This is the 1st project of the course "Software Development for Algorithmic Problems". In this project, we achieved the following:
- implemented 2 differrent approaches to tackle the approximate nearest neighbour search problem: LSH and Hypercube Randomized Projection
- implemented the improved version of the well-known clustering algorithm k-Means, which is called k-Medians++
The dataset used in the 2 tasks above was MNIST. Each handwritten digit image has a resolution of 28x28 pixels. Consequently, we store each image as a "flattened" vector of size 784 (28 x 28 = 784). To calulate the distance between 2 points in our datasets we used the manhattan distance
Both methods mentioned above (LSH and Hypercube) work in a similar manner. The following sequence of steps happens before the actual search process takes place:
- program reads in the input dataset (or training set), which in our case consists of 60.000 images of handwritten digits (0 - 9).
- then, the program builds the actual data structures that will be used in the search process. All input dataset points are stored in these data structures
- next, the program reads in the query set (or test set)
- search starts: for each point in the query set find:
- its N nearest neighbours approximately (Approximate k-NN)
- its N nearest neighbours using brute-force search (Exact k-NN)
- its nearest neighbours approximately that lie inside a circle of radius R
Where these 2 methods differ, is how each one builds its appropriate data structures and chooses to store (hashing) the input dataset.

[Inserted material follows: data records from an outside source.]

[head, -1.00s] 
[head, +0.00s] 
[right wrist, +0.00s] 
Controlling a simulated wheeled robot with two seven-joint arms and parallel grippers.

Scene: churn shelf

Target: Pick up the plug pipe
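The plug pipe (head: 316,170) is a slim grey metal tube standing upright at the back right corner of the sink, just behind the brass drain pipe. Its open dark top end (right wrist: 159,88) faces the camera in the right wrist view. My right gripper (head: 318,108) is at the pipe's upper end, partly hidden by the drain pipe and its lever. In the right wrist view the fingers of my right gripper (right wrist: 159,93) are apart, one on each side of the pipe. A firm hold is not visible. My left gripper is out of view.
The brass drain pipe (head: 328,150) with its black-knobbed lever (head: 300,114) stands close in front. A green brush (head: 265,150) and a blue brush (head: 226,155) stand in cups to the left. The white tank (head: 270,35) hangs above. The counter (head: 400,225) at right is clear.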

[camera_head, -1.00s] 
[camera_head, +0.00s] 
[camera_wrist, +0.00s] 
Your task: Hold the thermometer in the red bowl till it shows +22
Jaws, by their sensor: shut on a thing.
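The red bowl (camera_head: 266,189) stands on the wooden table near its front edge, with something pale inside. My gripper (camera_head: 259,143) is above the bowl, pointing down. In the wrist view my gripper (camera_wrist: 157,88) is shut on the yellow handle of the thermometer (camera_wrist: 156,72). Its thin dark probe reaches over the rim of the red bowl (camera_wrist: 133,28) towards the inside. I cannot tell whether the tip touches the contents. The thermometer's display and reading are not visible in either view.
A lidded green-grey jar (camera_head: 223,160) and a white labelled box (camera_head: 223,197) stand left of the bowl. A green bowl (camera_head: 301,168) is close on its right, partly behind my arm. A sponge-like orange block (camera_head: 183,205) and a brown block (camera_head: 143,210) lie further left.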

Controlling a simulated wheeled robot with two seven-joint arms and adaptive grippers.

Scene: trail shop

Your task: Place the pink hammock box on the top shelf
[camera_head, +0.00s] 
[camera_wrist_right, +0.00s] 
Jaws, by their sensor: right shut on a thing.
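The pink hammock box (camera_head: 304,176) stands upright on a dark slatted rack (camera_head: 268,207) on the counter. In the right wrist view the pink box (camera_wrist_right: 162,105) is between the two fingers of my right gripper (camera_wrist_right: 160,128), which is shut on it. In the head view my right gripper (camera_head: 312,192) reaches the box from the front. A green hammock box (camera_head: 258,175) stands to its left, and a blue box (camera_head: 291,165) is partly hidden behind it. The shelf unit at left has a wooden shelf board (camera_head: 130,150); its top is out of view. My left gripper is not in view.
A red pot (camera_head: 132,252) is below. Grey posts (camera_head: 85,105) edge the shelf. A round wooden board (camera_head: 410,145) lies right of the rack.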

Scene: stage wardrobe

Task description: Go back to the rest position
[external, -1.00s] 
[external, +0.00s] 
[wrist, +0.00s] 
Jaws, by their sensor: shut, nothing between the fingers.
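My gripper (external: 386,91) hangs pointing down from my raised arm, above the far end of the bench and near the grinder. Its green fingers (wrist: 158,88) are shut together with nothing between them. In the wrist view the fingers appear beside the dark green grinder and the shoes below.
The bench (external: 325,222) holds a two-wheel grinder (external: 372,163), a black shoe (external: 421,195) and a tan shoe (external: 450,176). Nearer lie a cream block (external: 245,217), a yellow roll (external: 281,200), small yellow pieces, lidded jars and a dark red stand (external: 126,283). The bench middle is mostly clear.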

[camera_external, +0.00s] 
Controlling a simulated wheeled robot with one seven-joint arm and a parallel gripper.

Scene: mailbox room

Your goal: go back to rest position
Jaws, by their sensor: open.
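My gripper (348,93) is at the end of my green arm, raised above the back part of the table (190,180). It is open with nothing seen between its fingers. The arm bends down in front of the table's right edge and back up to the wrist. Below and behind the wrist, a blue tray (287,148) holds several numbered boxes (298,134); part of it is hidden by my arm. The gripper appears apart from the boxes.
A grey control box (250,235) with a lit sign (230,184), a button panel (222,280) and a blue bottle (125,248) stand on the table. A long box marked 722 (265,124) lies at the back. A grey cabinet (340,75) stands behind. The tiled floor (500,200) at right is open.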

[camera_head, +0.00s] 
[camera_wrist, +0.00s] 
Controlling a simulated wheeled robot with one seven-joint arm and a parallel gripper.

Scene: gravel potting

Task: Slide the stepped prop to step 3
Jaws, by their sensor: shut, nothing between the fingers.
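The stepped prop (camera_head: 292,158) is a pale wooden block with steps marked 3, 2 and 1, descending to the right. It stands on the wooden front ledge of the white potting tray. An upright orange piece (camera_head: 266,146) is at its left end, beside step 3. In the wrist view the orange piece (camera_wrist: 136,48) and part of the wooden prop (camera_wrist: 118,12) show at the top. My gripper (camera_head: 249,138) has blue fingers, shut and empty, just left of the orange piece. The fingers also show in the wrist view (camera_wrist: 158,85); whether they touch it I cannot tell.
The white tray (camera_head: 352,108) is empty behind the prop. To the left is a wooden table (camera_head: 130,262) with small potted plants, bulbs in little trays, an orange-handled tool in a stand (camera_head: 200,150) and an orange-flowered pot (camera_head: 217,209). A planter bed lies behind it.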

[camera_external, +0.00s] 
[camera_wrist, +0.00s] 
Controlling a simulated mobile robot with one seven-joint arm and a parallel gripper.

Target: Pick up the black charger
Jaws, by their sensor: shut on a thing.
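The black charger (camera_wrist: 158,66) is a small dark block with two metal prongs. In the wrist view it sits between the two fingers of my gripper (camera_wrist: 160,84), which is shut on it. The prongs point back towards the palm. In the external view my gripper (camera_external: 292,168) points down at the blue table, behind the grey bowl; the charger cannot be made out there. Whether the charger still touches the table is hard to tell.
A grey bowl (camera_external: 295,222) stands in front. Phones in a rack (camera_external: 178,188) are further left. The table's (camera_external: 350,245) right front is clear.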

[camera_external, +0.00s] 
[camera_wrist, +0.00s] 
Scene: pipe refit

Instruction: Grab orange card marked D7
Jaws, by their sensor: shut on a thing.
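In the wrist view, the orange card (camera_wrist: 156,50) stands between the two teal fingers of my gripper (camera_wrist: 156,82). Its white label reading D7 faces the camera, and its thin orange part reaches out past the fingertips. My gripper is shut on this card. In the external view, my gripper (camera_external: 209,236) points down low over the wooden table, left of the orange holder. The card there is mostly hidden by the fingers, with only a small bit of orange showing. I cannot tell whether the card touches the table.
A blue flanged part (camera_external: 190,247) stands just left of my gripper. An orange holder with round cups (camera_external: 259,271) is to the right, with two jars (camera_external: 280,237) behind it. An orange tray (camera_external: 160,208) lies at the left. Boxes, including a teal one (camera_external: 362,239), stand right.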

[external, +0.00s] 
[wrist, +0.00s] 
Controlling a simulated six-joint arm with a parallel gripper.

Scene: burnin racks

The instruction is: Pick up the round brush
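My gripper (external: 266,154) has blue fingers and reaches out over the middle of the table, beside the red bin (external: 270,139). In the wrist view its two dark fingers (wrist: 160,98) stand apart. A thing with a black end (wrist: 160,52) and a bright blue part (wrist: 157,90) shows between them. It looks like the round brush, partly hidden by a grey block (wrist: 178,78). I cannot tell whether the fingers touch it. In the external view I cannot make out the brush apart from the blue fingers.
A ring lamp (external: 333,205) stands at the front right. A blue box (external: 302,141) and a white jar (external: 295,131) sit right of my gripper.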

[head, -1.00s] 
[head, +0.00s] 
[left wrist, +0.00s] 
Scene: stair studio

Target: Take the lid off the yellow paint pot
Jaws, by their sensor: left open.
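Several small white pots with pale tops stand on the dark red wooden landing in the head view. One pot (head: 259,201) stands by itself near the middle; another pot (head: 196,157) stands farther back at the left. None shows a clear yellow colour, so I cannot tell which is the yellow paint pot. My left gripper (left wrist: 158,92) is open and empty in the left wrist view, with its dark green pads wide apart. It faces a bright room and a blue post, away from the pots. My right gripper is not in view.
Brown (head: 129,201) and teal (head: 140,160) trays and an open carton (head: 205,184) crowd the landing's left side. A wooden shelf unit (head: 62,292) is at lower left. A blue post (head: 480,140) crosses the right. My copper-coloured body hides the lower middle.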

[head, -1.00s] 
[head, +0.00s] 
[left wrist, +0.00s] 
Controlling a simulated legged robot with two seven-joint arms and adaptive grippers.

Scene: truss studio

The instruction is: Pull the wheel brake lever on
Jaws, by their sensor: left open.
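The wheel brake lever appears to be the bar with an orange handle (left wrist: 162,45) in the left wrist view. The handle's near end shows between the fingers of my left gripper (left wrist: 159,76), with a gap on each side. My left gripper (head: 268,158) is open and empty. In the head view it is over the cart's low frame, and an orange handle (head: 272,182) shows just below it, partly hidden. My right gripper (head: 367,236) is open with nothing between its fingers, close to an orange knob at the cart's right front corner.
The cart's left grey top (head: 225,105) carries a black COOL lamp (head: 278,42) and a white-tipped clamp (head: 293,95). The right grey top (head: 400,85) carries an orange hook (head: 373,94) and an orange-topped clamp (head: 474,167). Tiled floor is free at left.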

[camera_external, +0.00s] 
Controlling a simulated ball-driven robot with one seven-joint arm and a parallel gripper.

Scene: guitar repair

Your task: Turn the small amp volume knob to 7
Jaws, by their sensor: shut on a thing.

In general, The whole purpose of these 2 methods is to deliver an efficient -but approximate-
type search that significantly reduces search time compared to Exact k-NN, but it also produces
high accuracy results
Using the same dataset file as input, the goal of this program is to "group" as accurately as
possible the input datapoints into clusters. Ideally, the clusters produced by the program
should only contain images of the same handwritten digit (default numbers of clusters is 10) .
The (iterative) algorithm selects its initial centroids using an improved initialization
technique called initialization++, assigns points to their closest centroid using one of Lloyd's or LSH or
Hypercube assignment methods and uses the median update rule to update the centroids.
The algorithm stops, when the observed change in cluster assignments is relatively small. For
this purpose, the k-medians objective function (l1 norm) is calculated after each iteration.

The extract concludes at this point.